À 38 ans, comme le meilleur des grands crus, le numéro 12 n’a de cesse de se bonifier. 4109 yards, 33 touchdowns et seulement 9 interceptions, Brady récite son football comme un vieux prof d’histoire, ses lunettes posées sur le bout du nez et les coudières de son veston en velours écrasées sur son bureau. Le quarterback pousse le génie jusqu’à faire passer Brandon LaFell pour un bon joueur. 953 yards, 7 touchdowns, l’ancien receveur des Panthers n’a jamais été aussi proche de la barre des 1000 yards. Révélation de 2013, l’ancien couteau suisse Julian Edelman baladé un coup en défense, un coup en attaque, un coup sur équipes spéciales attrape 92 ballons pour 972 yards et 4 touchdowns. Monstre physique qui redessine le poste de tight end depuis 4 ans, Rob Gronkowski renoue avec ses stats délirantes de 2011, éclipse largement la barre des 1000 yards et marque 12 fois. Un OVNI. Un cauchemar pour les linebackers et safeties. Dans une attaque obsédée par les airs, pas de running back star, mais un comité de coureurs qui doit savoir tout faire, comme Bill Belichick les aime tant. Jonas Gray, Stevan Ridley, Shane Vereen, ils s’y mettent à trois pour conquérir 1143 yards et 9 touchdowns. Receveur habile et précieux sur les 3e tentatives, Vereen ajoute 494 yards et 4 touchdowns dans les airs.

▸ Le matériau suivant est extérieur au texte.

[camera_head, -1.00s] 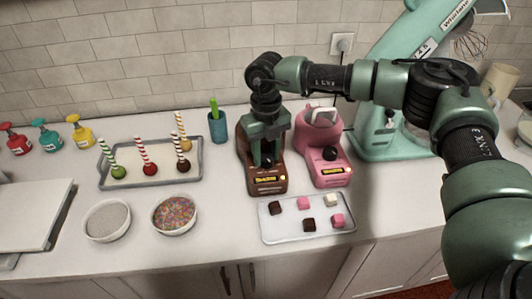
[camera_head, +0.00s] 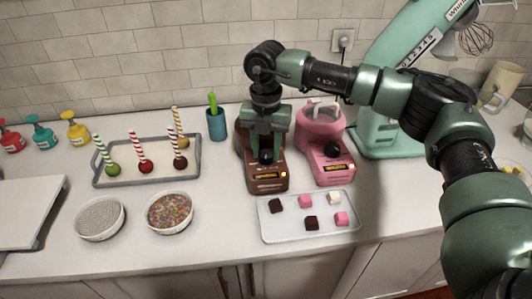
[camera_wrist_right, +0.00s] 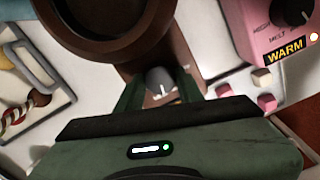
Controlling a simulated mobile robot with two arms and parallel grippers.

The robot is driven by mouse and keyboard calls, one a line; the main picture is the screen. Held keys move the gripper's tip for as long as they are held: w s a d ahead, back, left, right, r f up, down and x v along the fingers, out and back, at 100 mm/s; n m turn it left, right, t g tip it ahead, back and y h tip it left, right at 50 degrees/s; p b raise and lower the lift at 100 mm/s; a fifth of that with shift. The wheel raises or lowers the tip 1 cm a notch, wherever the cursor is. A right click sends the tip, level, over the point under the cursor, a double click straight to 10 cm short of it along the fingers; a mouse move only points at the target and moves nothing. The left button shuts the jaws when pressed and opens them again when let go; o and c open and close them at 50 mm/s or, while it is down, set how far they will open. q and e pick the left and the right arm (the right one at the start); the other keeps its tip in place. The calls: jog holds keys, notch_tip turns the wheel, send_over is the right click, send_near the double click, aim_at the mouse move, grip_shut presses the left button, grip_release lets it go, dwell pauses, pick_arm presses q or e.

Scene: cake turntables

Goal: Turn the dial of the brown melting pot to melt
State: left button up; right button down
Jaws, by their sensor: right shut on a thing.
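The brown melting pot (camera_head: 266,182) stands on the counter, and its round bowl shows from above in the right wrist view (camera_wrist_right: 115,50). Its dial (camera_wrist_right: 160,78) is a dark grey knob with a white pointer mark, on the pot's sloped front. My right gripper (camera_head: 267,157) points down over this front and is shut on the dial, one finger on each side. The gripper also shows in the wrist view (camera_wrist_right: 160,92). The settings around the dial are mostly hidden. A small light glows beside the pot's label. My left gripper is not in view.
A pink melting pot (camera_head: 329,168) stands close at right; its label reads WARM. A tray (camera_head: 290,230) with several cubes lies in front. A cake-pop tray (camera_head: 140,178), two bowls and a blue cup (camera_head: 217,125) are at left. A mint mixer (camera_head: 385,140) stands behind my right arm.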

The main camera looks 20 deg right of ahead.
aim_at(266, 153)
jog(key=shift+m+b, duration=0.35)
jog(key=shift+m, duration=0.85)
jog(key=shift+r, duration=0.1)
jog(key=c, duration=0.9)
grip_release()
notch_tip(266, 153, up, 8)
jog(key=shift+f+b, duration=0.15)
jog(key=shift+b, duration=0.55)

Bien calée dans le ventre mou, la défense se contente d’assurer les arrières d’une attaque qui tourne à plein régime et réduit en cendres les lignes adverses semaines après semaine. 16e contre la passe, les Patriots pointent au 9e rang contre le jeu au sol. Portés par le Pro Bowler Vince Wilfork et Rob Ninkovich sur la ligne, le pass rush arrache 40 sacks. 116 plaquages, 4 sacks, 6 turnovers, Jamie Collins joue les sécateurs sur le deuxième rideau, bien accompagné par un Dont’a Hightower au four et au moulin qui ajoute 89 plaquages et 6 sacks. Déserteur de la Legion of Boom après le triomphe new-yorkais, Brandon Browner débarque avec son mètre 93 et ses 100 kilos dans le fond du terrain pour épauler Devin McCourty. Après une pige à Tampa, l’ancien Jet Darrelle Revis passe à l’ennemi, casse 14 passes, en intercepte 2 et vient renforcer un secondary qui en avait bien besoin au terme d’une saison de Pro Bowler. Une attaque qui flirte avec les 30 points de moyenne, une défense qui en prend moins de 20 par match et un kicker qui colle plus de points (156) que n’importe quel autre joueur dans la ligue, une formule gagnante. Une opposition de styles. Face à la défense de Seattle, l’équation sera simple : faire l’exact opposé des Broncos.

Unsung Hero, part I

Seahawks. Patriots. Une affiche inédite dans l’histoire des playoffs. Les deux franchises auront beau avoir passé 28 ans dans la même conférence avant que Seattle ne soit envoyé en NFC après le réalignement de 2002, jamais leurs chemins ne se seront croisés en séries. Pour Pete Carroll des retrouvailles. En 2000, après 3 saisons passées à Foxboro, le coach était viré pour laisser sa place à… Bill ! Des retrouvailles aussi pour les Patriots et un University of Phoenix Stadium bourré de mauvais souvenirs. 19 degrés, toit grand ouvert, ciel bleu déclinant lentement, le décor est somptueux. Un an après la purge du Super Bowl XLVIII, pourvu que le spectacle et le suspense soient au rendez-vous.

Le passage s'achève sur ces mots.